I decided to go see Hamlet: #La Fin d’une Enfance, an updated version of Shakespeare’s play, with some trepidation, as so many modern rewritings of Shakespeare tend to be pretentious at best and toe-curlingly awful at worst. After climbing several flights of increasingly precarious stairs to the small theater at the top of the Lucernaire Arts Center (comprising three theaters, three cinemas and an exhibition space, and just a stone’s throw from the Luxembourg Gardens), I feared the worst when I saw the stage set resembling a teenage boy’s bedroom, with clothes scattered across the floor, various pop posters on the walls, a guitar with “To be or not to be” scrawled on it leaning against a wall, a bed and a cluttered desk. After all, interpreting Hamlet as a sulky, angst-ridden, adolescent is hardly a new idea. Yet what followed turned out to be a thrilling theatrical tour de force.

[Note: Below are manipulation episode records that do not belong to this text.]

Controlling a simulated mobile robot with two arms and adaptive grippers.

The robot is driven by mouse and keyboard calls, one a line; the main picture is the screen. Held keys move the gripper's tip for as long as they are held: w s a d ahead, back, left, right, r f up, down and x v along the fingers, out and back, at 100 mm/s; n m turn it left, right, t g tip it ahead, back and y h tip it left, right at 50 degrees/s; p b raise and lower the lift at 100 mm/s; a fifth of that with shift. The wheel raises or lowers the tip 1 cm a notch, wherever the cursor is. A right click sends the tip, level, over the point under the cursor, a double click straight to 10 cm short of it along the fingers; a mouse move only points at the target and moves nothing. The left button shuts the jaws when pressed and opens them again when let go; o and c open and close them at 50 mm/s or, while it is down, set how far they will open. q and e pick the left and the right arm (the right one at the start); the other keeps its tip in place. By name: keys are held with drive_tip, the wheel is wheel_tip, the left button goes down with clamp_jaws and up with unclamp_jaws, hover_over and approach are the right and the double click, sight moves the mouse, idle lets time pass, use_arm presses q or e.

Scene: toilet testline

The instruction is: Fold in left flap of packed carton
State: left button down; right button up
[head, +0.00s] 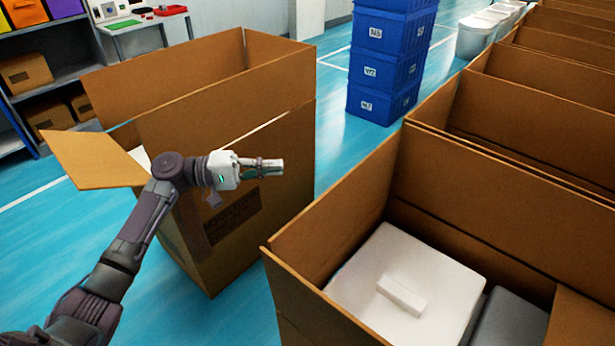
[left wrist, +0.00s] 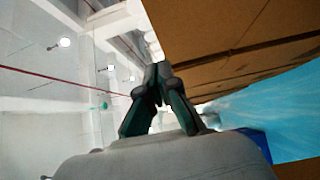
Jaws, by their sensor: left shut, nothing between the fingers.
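A tall brown carton (head: 285,95) stands at left centre with its upper walls upright. One flap (head: 95,160) sticks outward from its left side, and a bit of something white shows beside the flap. A second carton (head: 335,225) at lower right is open on top and holds a white block (head: 400,265) and a grey item (head: 510,322). My left gripper (head: 280,167) is shut and empty, in front of the first carton's near side and pointing right. In the left wrist view its fingertips (left wrist: 158,70) meet, with brown cardboard (left wrist: 225,35) at upper right. My right gripper is out of view.
More open cartons (head: 520,95) run in a row toward the back right. Blue stacked crates (head: 388,60) stand behind the gap between the cartons. A shelf (head: 40,75) stands at far left. Blue floor (head: 340,150) is free between the cartons.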

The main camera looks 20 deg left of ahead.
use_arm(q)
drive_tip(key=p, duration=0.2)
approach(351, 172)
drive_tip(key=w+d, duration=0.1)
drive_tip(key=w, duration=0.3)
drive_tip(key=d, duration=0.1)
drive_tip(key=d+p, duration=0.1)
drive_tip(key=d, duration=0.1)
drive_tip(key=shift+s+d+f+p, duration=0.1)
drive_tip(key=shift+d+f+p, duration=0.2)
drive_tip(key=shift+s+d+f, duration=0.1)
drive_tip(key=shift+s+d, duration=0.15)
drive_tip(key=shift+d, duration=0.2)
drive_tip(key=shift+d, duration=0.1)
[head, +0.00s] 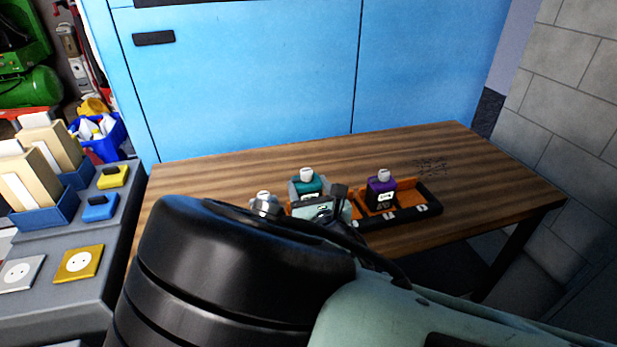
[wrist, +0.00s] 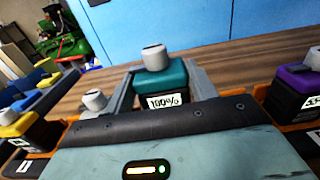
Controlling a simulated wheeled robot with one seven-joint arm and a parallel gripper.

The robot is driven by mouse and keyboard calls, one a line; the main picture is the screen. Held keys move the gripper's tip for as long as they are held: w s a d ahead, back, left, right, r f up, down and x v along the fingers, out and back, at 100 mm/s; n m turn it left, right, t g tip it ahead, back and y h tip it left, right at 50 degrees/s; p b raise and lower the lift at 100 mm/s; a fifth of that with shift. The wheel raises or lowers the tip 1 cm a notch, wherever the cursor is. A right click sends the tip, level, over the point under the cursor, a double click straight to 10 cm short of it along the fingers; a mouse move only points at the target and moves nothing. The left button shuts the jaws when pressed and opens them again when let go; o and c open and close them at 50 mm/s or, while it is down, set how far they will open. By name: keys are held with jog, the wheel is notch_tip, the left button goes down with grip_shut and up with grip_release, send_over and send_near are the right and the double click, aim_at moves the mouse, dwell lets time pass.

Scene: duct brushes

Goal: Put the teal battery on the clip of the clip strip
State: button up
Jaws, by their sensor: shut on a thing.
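The teal battery (wrist: 165,82) has a pale round knob on top and a label reading 100%. It stands between the two grey fingers of my gripper (wrist: 165,88), which is shut on it. In the head view the teal battery (head: 309,182) shows upright above my gripper (head: 308,190). The black and orange clip strip (head: 428,205) lies on the table; its orange part also shows in the wrist view (wrist: 299,142). My gripper's body hides the battery's lower end and the strip's middle, so I cannot tell whether the battery touches the strip.
A purple battery (head: 381,188) stands on the strip to the right. A yellow battery (wrist: 18,128) and another pale knob (wrist: 95,100) are to the left. The wooden table (head: 230,178) is clear behind, up to the blue cabinet (head: 250,75). A grey bench with blocks is at left.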

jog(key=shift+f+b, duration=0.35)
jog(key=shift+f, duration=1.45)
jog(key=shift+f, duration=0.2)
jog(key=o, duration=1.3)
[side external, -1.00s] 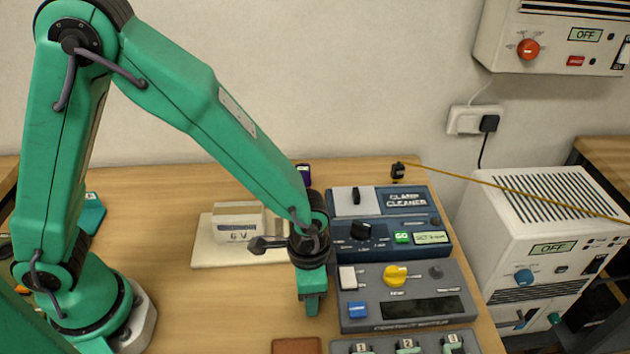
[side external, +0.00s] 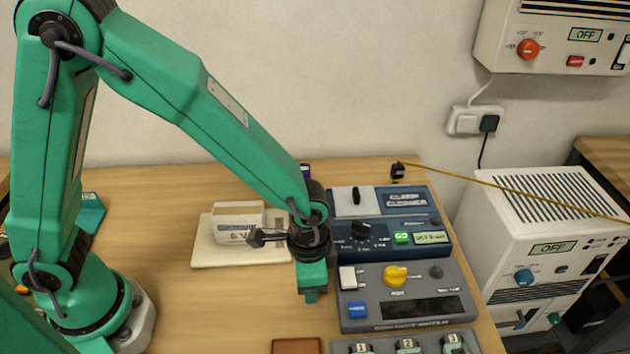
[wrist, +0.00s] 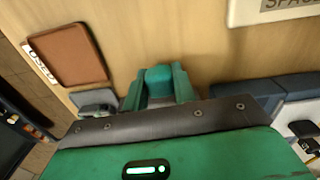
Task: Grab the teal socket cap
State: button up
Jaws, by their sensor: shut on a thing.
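My gripper (side external: 312,296) hangs over the wooden table, just left of the grey device, with its fingers pointing down. In the wrist view my gripper (wrist: 160,88) is shut on the teal socket cap (wrist: 158,78). The cap's rounded teal top shows between the two green fingers; its lower part is hidden. In the side view I cannot tell the cap apart from the green fingers.
A brown pad (side external: 297,346) lies at the front; in the wrist view it has a "USED" label (wrist: 40,62). The grey device (side external: 408,296) and the blue cleaner (side external: 390,222) stand right. A numbered tray (side external: 380,345) is at the front. A battery block (side external: 240,222) sits on a cream board (side external: 212,252).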

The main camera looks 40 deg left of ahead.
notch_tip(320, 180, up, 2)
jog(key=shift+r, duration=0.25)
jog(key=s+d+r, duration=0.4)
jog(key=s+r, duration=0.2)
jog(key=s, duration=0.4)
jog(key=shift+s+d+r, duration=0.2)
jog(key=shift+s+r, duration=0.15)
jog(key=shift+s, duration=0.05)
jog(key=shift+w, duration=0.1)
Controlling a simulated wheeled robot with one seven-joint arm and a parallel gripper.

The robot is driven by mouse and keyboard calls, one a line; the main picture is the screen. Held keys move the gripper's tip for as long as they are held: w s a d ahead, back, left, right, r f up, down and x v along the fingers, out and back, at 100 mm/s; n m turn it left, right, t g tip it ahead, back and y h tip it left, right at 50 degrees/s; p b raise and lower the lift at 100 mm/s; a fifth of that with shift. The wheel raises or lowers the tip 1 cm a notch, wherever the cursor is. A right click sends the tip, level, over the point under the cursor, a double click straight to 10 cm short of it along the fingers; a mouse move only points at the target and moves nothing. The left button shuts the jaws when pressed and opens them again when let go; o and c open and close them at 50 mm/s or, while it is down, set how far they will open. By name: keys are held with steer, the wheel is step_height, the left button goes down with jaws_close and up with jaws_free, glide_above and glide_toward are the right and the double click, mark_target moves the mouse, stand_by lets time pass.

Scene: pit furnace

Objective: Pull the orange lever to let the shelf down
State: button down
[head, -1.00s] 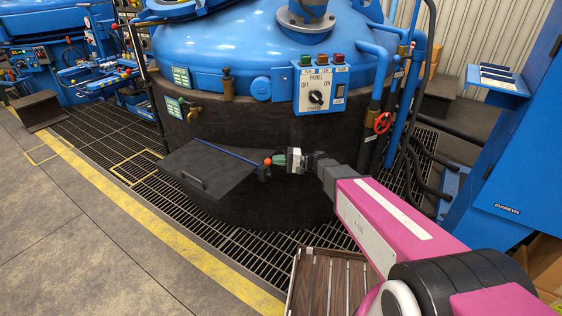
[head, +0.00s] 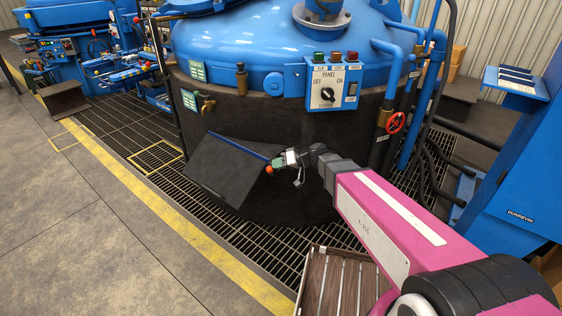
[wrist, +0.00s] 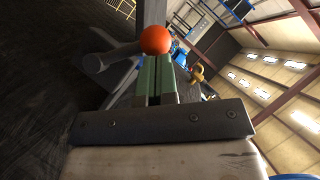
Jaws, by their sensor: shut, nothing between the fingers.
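The dark shelf (head: 225,170) slopes down at an angle from the black side of the furnace vessel in the head view. A blue strip (head: 240,147) runs along its upper edge. The orange lever knob (head: 269,169) is at the shelf's right end. My gripper (head: 276,164) is right beside the knob, coming from the right. In the wrist view the orange knob (wrist: 156,40) stands just past the tips of my green-padded fingers (wrist: 155,75). The fingers are shut together with nothing between them. Whether they touch the knob I cannot tell.
A control panel (head: 335,87) with a black switch sits on the vessel above my gripper. A red valve wheel (head: 396,122) and blue pipes are to the right. A slatted wooden platform (head: 342,285) stands in front. Floor grating surrounds the vessel.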

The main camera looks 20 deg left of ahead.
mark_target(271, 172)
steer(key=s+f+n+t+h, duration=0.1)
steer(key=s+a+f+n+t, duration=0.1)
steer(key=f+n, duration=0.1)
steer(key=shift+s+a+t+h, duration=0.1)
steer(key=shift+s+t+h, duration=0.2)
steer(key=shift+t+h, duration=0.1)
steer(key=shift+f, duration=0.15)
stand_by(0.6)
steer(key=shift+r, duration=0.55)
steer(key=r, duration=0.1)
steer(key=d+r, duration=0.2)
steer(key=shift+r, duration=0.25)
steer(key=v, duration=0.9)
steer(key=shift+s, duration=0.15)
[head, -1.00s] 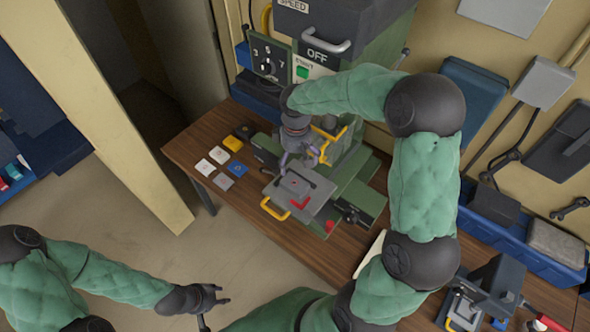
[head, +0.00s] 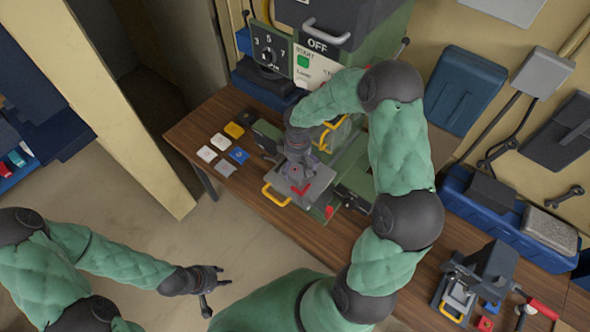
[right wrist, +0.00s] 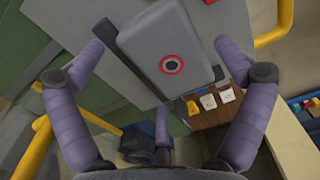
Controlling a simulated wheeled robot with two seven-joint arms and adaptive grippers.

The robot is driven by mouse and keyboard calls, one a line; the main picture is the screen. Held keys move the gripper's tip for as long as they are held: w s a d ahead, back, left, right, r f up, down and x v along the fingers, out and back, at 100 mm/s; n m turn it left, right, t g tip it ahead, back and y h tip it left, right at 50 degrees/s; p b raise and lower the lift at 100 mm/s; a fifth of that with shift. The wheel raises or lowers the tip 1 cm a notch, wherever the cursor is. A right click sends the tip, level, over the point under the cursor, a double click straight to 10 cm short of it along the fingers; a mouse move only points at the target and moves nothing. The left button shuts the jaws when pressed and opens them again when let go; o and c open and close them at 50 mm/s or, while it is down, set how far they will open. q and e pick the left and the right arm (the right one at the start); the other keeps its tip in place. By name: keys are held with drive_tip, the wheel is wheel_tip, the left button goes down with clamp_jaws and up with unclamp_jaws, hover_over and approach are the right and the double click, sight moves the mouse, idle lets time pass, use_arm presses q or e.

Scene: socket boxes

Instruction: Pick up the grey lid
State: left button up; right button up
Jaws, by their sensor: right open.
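My right gripper (head: 297,170) is over the grey plate of the green machine and covers part of it. In the right wrist view its purple fingers (right wrist: 160,50) are spread open. Between and beyond them is a grey rounded block (right wrist: 165,52) with a red ring, dark pieces at its ends; I cannot tell whether this is the grey lid. No finger visibly grips it. A flat grey square (head: 225,167), which may also be the lid, lies on the wooden table left of the machine. My left gripper (head: 213,285) is open and empty, over the floor.
White, yellow, blue and dark squares lie near the grey square (head: 225,167). The plate has a yellow handle (head: 275,198) and a red part (head: 300,189). A smaller vise-like tool (head: 480,275) stands at right. The wooden table (head: 290,240) is clear in front.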

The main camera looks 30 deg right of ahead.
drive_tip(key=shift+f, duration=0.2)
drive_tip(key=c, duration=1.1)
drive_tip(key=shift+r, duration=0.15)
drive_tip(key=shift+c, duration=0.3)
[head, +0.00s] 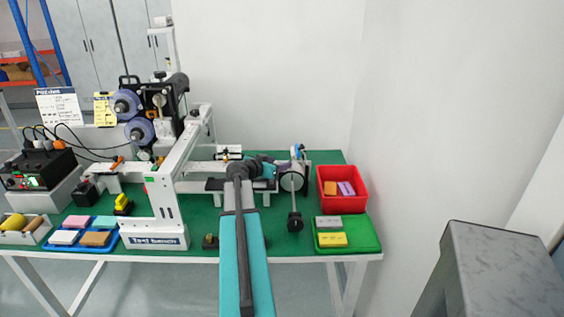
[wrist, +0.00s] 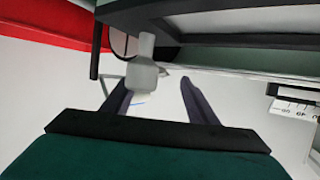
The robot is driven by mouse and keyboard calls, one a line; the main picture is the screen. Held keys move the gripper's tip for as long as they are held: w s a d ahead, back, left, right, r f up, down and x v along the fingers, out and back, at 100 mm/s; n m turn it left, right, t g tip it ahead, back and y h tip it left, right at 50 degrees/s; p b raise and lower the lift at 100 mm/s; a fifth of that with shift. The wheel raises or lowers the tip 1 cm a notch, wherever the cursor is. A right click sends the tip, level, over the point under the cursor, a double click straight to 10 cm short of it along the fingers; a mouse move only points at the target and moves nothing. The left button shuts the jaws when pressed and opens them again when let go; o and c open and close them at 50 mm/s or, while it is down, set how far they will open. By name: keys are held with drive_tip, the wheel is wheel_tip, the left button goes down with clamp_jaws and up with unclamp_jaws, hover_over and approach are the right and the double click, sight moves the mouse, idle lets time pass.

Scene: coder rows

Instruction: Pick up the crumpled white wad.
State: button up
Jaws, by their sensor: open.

Hamm, a 19-year-old traumatized by the death of his father and his mother’s indecently hasty marriage to his father’s brother, retreats to his room, which becomes his own personal kingdom. Refusing to allow his mother or new stepfather to enter, he acts out his repressed anger and anxieties, speaking on video calls to friends who are playing Horatio and Ophelia in a production of Hamlet that he is directing, and alternately playing video games, strumming his guitar, listening to recorded music and acting out scenes from the Shakespeare play using various dolls and puppets that represent both his own family and the central Shakespearean characters Gertrude, Claudius, Polonius and the ghost of Hamlet’s father.
Hamm, played by the extraordinary Victor Duez, is the only actor to appear onstage. Most of the lighting, sound and visual effects are effected by him with a febrile energy and balletic grace. With just a sweep of the hand, his bed at one moment becomes an auditorium where the Shakespeare characters watch a play acted by puppets (all manipulated by Duez) on the headboard-cum-stage, and at another moment is transformed into a grave and gravestone. While all these metamorphoses are taking place, Duez continues to speak with multiple voices, totally in control of his art. It is a virtuoso performance.
Such is the symbiosis between actor and stagecraft, I assumed that Duez must be the creator and director of the play, but in fact it was written by Christophe Luthringer and Ned Grujic and directed by Luthringer. If you can stand a tornado of adolescent angst acted with consummate skill over the course of 75 minutes, I urge you to see this unforgettable show, which was successfully performed at the Festival Off Avignon last summer and will be staged in Paris until the end of March.